Les grandes déclarations de Mme Touraine ne suffisent plus. Derrière les mots, il faut des actes.
Mais ne peut-on dire que Marisol Touraine a réussi avec le contrat d’accès aux soins là ou vous avez échoué avec le secteur optionnel ?
Absolument pas ! Nous avions abouti à un accord. Alors que l’ensemble des représentants de professionnels avait signé, la Mutualité, par posture politicienne et par idéologie – nous étions en campagne présidentielle –, a déserté la table des négociations. Nous proposions un secteur intermédiaire avec l’engagement pour les médecins de secteur II d’avoir une activité en secteur I de 30 % et de limiter leurs dépassements à hauteur de 150 %. La démarche était volontaire et seules la chirurgie, l’anesthésie et la gynécologie étaient concernées. Mme Touraine, elle, instaure des mesures coercitives conventionnelles pour ceux qui ne respectent pas le contrat. Discriminant, l’avenant 8 vise toutes les spécialités.
Le bilan des six premiers mois de la ministre est-il aussi sombre que le suggère l’actualité ?

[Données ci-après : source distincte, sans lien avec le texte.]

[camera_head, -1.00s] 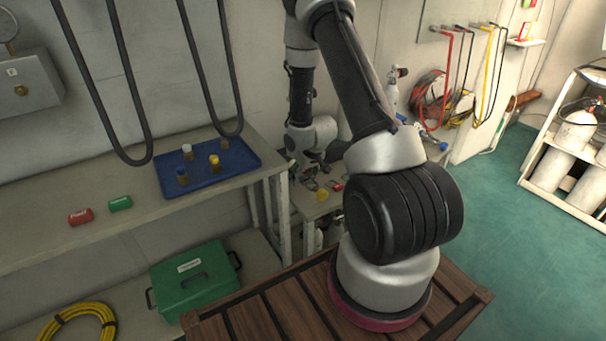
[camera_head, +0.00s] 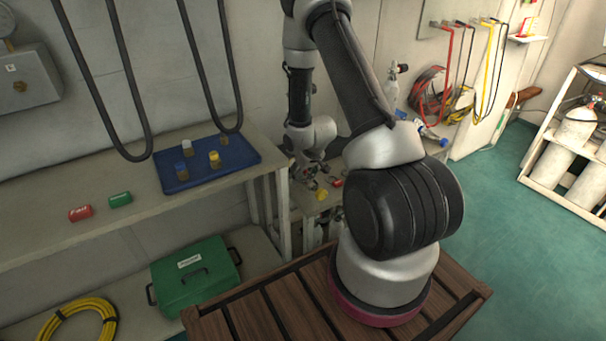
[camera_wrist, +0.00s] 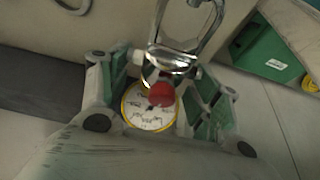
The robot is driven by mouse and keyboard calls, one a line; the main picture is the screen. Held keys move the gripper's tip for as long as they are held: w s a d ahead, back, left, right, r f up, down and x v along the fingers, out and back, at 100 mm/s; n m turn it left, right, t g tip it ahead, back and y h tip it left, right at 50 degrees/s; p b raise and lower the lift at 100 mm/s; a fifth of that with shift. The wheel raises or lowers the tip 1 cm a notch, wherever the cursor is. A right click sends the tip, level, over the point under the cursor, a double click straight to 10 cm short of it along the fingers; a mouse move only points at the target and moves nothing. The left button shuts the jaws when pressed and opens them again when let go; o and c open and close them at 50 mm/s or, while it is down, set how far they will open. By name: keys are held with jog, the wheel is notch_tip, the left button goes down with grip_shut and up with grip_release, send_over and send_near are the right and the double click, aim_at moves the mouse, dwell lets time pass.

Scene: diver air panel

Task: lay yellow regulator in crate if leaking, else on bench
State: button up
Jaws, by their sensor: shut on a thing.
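In the wrist view my gripper (camera_wrist: 158,88) is closed around a round white dial gauge with a yellow rim (camera_wrist: 147,112), seemingly the yellow regulator. A red knob (camera_wrist: 161,94) and a shiny metal fitting with a metal loop stand in front of the dial. The dial's reading is too small to tell. In the head view my gripper (camera_head: 305,172) is low over a small table beyond the bench, with a yellow part (camera_head: 322,194) just below it. The grey bench (camera_head: 120,215) runs along the wall. A green box (camera_head: 205,275) with a handle and white label sits below it; whether it is the crate is unclear.
A blue tray (camera_head: 235,157) with several small capped bottles is on the bench, near a red tag (camera_head: 80,213) and a green tag (camera_head: 120,199). Black hoses (camera_head: 125,100) hang above. A yellow hose coil (camera_head: 75,318) lies low at left. A cylinder rack (camera_head: 570,150) stands far right.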

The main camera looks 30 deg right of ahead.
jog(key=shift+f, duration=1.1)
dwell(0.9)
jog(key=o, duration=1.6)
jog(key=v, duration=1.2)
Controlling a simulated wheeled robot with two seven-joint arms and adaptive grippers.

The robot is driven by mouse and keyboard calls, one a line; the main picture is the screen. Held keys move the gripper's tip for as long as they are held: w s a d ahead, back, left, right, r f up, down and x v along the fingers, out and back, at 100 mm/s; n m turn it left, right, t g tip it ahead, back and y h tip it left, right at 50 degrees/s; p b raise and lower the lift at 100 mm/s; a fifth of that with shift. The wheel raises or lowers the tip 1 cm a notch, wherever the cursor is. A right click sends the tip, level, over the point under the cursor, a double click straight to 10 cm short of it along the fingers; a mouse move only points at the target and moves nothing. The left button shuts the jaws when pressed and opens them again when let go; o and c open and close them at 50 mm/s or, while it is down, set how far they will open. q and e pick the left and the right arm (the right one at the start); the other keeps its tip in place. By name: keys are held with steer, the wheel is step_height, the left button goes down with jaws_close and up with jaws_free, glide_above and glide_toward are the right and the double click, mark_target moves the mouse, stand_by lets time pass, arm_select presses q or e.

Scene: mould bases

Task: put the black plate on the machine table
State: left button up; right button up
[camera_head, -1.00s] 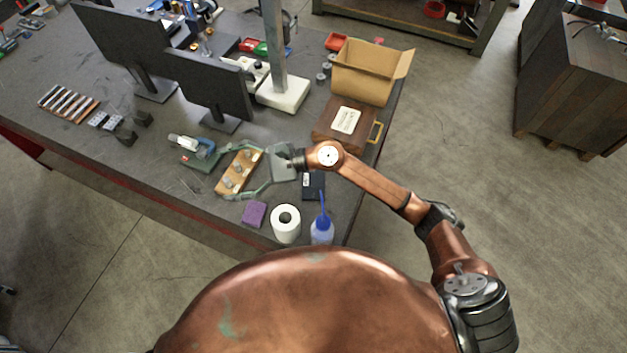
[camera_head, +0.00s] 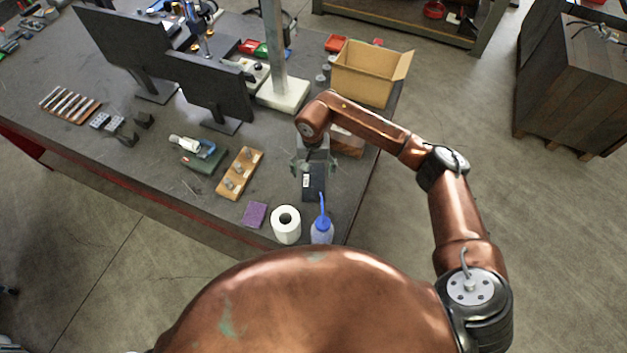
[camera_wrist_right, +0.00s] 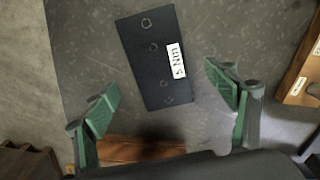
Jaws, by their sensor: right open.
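The black plate (camera_head: 315,183) lies flat on the dark workbench near its right end, with a small white label on it. In the right wrist view the plate (camera_wrist_right: 142,68) shows several round holes and the label reads "5 Nm". My right gripper (camera_head: 314,166) is open and empty above the plate's far end. In the wrist view its green fingers (camera_wrist_right: 160,80) are spread wide on either side of the plate's line, apart from it. A machine with a grey column on a white base (camera_head: 285,96) stands further back; I cannot tell whether this is the machine table. My left gripper is not in view.
A wooden holder (camera_head: 239,174) lies left of the plate. An open cardboard box (camera_head: 364,78) and two monitors (camera_head: 210,86) stand behind.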

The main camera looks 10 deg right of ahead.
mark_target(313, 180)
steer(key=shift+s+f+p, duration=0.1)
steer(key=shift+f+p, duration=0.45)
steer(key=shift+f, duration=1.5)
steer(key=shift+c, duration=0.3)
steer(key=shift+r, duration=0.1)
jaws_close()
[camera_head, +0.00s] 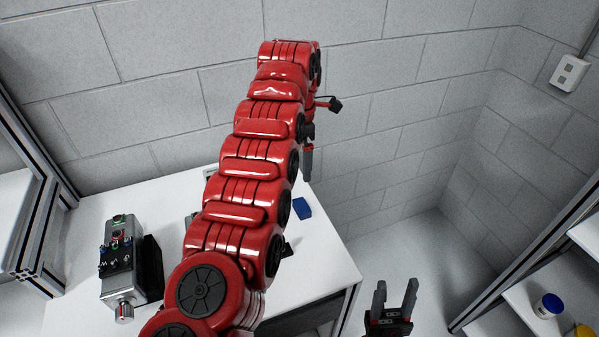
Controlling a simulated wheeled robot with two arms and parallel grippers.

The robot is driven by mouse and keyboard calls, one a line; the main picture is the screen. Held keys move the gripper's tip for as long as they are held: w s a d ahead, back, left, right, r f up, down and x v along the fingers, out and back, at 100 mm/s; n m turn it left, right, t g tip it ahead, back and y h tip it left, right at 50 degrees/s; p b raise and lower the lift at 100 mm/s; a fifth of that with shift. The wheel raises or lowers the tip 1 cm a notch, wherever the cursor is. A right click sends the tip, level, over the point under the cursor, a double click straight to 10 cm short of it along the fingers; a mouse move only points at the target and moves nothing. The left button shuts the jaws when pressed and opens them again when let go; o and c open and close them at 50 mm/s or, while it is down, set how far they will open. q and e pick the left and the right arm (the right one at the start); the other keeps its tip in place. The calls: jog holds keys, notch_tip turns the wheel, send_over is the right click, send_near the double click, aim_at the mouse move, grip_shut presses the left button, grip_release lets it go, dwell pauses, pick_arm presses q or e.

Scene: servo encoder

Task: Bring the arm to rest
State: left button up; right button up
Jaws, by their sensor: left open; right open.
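My red left arm (250,165) reaches up and away across the middle of the view, over the white table (330,268). My left gripper (308,160) shows only in part beside the arm's far end, with a grey finger pointing down. The arm hides the rest of it, and I see nothing held. My right gripper (396,296) is at the lower right, past the table's right edge. Its two dark fingers point up and stand apart, with nothing between them.
A grey servo device (122,262) stands at the table's left. A small blue block (302,208) lies near the right edge. A grey block wall (400,110) rises behind. Shelves at right hold a blue-lidded jar (548,306). Floor shows clear between table and shelves.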

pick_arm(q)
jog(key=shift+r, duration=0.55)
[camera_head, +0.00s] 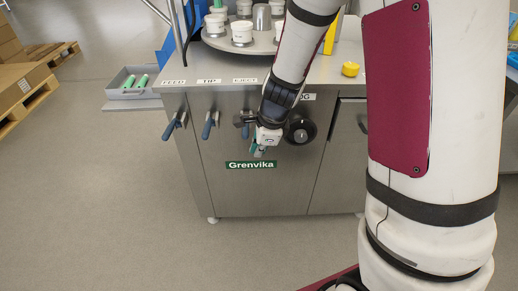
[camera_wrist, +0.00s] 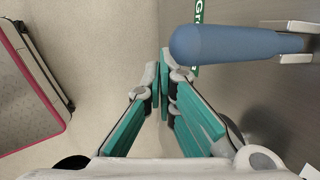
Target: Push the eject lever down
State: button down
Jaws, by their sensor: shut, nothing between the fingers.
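The cabinet front carries levers under labels; the label above the third position (camera_head: 244,80) appears to read EJECT. The eject lever there is mostly hidden by my gripper (camera_head: 258,152) in the head view. In the wrist view a blue lever handle (camera_wrist: 235,45), apparently the eject lever, lies close beside the tips of my gripper (camera_wrist: 163,75), to their upper right. My gripper is shut and empty, with its green-padded fingers together. I cannot tell whether the tips touch the handle.
The feed lever (camera_head: 173,125) and tip lever (camera_head: 208,124) hang to the left. A black round knob (camera_head: 300,130) is just right of my gripper. A green Grenvika sign (camera_head: 251,165) sits below. White cups stand on a round turntable (camera_head: 225,43) above. The floor in front is clear.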

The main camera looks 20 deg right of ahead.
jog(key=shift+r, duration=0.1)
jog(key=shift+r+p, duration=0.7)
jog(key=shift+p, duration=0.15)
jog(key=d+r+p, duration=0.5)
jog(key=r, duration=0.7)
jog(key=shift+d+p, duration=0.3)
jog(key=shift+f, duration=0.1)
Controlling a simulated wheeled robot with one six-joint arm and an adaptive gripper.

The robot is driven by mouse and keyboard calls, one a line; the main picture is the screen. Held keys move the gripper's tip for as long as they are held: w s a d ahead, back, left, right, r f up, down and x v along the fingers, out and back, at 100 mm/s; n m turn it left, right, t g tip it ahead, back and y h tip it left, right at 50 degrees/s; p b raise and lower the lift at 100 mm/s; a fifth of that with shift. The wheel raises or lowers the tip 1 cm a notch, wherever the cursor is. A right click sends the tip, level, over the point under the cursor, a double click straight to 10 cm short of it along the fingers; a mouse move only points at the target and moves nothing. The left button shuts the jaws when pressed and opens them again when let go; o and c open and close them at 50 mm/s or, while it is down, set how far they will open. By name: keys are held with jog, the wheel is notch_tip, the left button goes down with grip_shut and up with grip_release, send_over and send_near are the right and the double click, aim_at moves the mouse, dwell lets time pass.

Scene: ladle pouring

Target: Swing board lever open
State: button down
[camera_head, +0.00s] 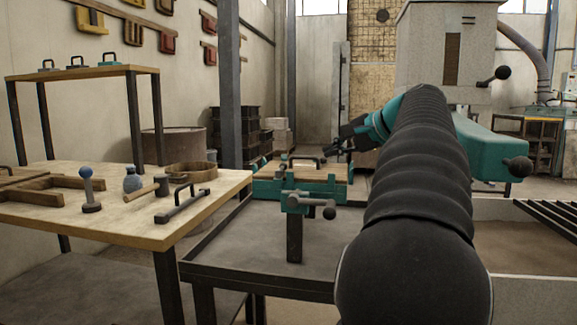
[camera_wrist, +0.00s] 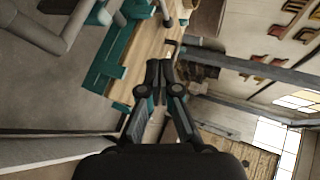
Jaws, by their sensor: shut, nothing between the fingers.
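A wooden board (camera_head: 329,173) lies in a teal frame (camera_head: 262,190) on the metal table, with a dark handle on top. A grey lever with a round knob (camera_head: 329,212) sits on a teal bracket at the frame's front. My gripper (camera_head: 331,144) is beyond the lever, near the board's far right side. In the wrist view its fingertips (camera_wrist: 160,65) are together with nothing held, overlapping the board (camera_wrist: 150,47) by its edge; contact cannot be told. The teal frame (camera_wrist: 106,75) and a grey bar (camera_wrist: 68,38) show to the left there.
A post (camera_head: 230,80) rises behind. A teal machine arm with a dark knob (camera_head: 517,166) is right. The metal table's (camera_head: 250,245) front is clear.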

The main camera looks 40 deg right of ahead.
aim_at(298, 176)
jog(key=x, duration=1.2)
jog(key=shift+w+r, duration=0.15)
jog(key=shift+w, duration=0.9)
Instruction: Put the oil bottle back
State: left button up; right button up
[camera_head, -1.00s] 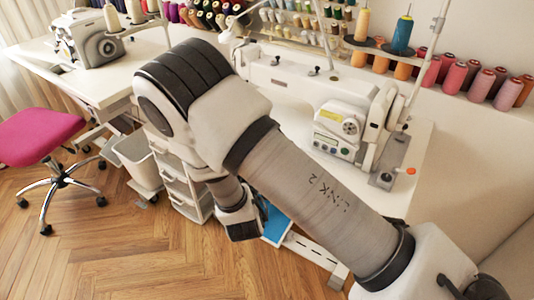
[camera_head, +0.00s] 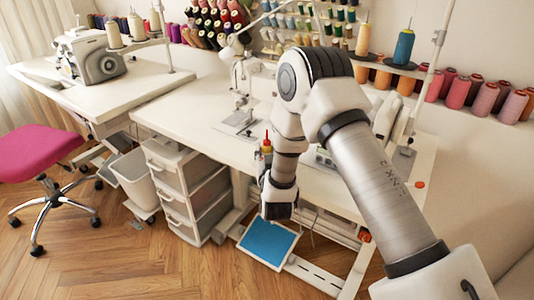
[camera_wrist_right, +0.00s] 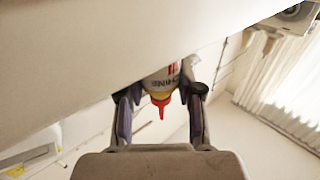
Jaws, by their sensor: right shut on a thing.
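The oil bottle (camera_wrist_right: 162,80) is white with red and dark lettering, a yellow collar and a red nozzle. In the wrist view it is between the two fingers of my right gripper (camera_wrist_right: 160,92), which is shut on it. In the head view the bottle's red and yellow top (camera_head: 266,144) points up beside my right forearm, in front of the white sewing table's (camera_head: 190,102) front edge. My left gripper is not in view.
A sewing machine (camera_head: 400,125) stands partly behind my right arm. White drawers (camera_head: 183,190) and a blue pedal (camera_head: 268,241) are below the table. A pink chair (camera_head: 38,153) is at left. The tabletop's left part is mostly clear.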

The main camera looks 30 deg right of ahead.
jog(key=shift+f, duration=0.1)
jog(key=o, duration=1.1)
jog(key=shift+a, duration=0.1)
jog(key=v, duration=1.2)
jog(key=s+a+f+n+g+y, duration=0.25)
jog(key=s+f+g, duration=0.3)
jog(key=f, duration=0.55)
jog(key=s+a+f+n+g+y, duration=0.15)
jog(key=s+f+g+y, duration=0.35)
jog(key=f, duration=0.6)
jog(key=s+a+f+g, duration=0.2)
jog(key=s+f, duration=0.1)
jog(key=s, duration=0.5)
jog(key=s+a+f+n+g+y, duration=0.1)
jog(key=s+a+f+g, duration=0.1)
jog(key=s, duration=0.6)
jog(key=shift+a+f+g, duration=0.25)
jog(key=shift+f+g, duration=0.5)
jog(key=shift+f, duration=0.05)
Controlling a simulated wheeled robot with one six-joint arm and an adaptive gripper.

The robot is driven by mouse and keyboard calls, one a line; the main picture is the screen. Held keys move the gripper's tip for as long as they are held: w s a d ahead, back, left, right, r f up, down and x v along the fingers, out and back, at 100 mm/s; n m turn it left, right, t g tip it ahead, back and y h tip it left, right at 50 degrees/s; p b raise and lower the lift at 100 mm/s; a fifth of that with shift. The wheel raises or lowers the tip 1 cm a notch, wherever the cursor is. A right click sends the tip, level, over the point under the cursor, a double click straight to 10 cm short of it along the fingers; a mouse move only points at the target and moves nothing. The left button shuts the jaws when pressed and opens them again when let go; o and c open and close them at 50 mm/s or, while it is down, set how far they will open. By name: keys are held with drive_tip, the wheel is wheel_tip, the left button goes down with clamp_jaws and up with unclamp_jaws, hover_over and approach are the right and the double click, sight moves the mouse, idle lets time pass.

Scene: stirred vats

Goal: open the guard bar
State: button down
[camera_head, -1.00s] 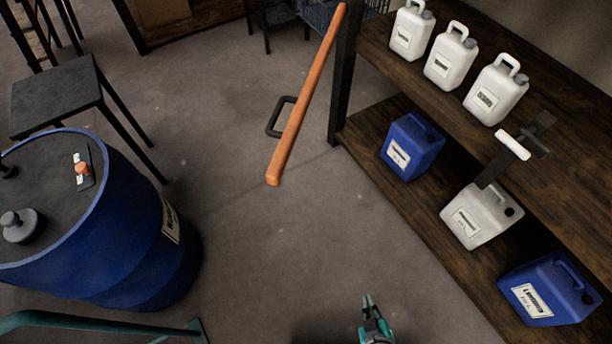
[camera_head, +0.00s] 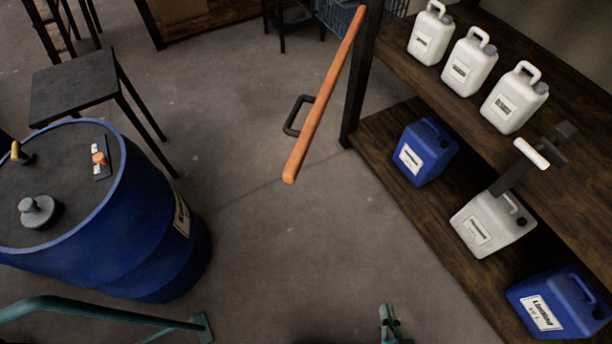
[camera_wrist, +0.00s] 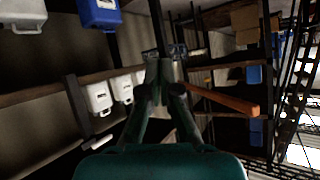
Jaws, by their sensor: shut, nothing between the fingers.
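The guard bar (camera_head: 325,97) is a long orange bar with a dark handle (camera_head: 297,116) on its left side. It slants from the shelf post at the upper middle down to a free end over the floor, across the gap left of the shelf. My gripper (camera_head: 388,312) shows only its tip at the bottom edge of the head view, well apart from the bar. In the wrist view my gripper (camera_wrist: 166,62) has its fingers together, with nothing between them. The orange bar (camera_wrist: 222,101) appears there to the right of the fingers, beyond them.
A wooden shelf (camera_head: 405,205) with several white and blue canisters stands at right. A white-ended lever (camera_head: 531,153) sticks out from it. A blue vat (camera_head: 150,245) stands at left beside a dark stool (camera_head: 75,90). The middle floor is clear.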

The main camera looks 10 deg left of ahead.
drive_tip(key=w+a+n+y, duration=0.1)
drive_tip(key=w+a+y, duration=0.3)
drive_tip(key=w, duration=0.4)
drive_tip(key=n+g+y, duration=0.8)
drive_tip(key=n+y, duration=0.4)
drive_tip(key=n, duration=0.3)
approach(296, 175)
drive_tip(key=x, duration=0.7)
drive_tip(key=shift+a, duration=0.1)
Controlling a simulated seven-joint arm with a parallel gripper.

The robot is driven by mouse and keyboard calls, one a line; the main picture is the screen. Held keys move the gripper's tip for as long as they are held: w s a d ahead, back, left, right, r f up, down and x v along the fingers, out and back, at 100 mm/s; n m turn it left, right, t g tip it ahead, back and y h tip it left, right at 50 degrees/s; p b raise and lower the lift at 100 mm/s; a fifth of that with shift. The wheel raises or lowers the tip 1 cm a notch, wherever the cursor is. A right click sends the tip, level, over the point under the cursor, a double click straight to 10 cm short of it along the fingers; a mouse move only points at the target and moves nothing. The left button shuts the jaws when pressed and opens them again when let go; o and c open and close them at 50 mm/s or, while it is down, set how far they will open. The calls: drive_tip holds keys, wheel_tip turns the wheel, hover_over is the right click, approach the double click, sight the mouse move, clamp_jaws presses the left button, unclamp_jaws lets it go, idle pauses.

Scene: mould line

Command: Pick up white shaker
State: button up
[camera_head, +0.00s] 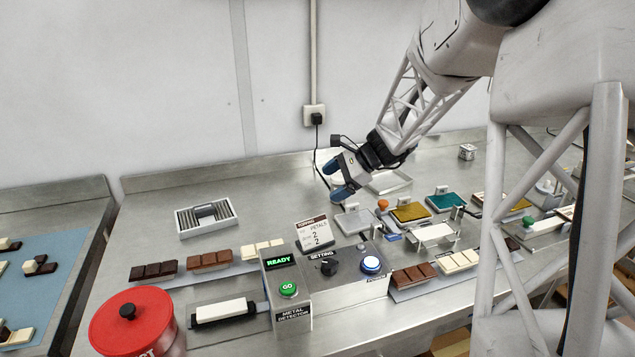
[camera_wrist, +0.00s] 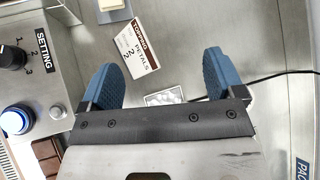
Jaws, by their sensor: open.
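I cannot pick out a white shaker with certainty in either view. It may be hidden behind my arm or too small to tell. A topping card (camera_head: 315,232) reading PETALS stands on the bench below my gripper. The card (camera_wrist: 137,48) also shows between my fingers in the camera_wrist view.
The metal detector (camera_head: 290,283) and a red lidded drum (camera_head: 131,319) stand at the front. Yellow (camera_head: 409,212) and teal (camera_head: 446,201) trays sit to the right. A black cable (camera_wrist: 262,78) runs near my fingers.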

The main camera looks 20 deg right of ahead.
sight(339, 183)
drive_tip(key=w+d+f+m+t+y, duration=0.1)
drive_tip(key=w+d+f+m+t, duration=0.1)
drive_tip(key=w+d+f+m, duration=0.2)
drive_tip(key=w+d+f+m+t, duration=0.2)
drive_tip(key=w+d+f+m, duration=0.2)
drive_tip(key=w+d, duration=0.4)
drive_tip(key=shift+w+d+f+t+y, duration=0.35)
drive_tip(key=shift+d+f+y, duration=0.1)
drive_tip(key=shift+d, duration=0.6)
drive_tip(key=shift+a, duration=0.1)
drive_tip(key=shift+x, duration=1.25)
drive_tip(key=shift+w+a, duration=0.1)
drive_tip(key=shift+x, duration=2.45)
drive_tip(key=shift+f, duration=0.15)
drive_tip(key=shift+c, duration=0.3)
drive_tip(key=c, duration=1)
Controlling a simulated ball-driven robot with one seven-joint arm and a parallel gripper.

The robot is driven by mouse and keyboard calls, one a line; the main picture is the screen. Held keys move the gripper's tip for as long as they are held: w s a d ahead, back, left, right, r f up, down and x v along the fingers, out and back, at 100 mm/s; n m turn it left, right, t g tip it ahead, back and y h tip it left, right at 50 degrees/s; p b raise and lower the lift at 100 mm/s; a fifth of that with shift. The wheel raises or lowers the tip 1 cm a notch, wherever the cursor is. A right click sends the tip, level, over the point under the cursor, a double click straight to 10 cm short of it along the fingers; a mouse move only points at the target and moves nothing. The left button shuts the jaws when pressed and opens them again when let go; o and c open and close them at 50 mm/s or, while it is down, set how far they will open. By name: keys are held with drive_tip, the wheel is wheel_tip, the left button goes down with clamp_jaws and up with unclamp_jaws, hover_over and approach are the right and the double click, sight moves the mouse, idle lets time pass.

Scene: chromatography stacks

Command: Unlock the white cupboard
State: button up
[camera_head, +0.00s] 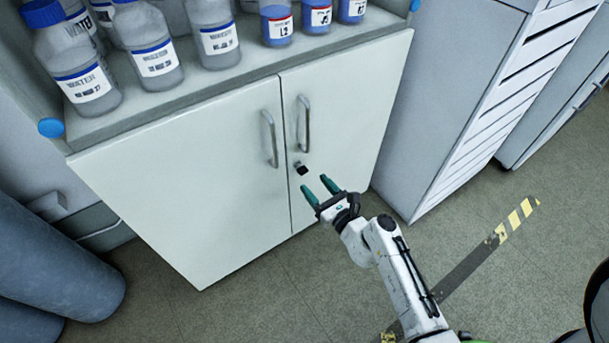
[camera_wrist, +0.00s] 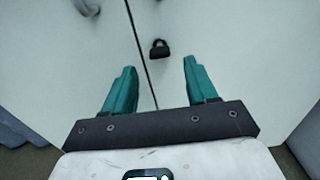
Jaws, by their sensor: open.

Mme Touraine manque de vision à long terme. Elle n’a ni stratégie, ni plan d’action. Dès son arrivée aux responsabilités, elle a déclaré à l’emporte-pièce vouloir mettre fin à la convergence tarifaire public-privé sans réflexion aucune, sans se poser la question de l’impact sur l’offre de soin. C’est une erreur. Cela permettait de gagner en qualité et en sécurité des soins tout en veillant à ce que les coûts ne soient pas démesurés. Et en mettant en place missions (Couty, Laurent) et nouveaux groupes de travail, Madame Touraine méprise et détricote les multiples travaux sérieux conduits ces dernières années.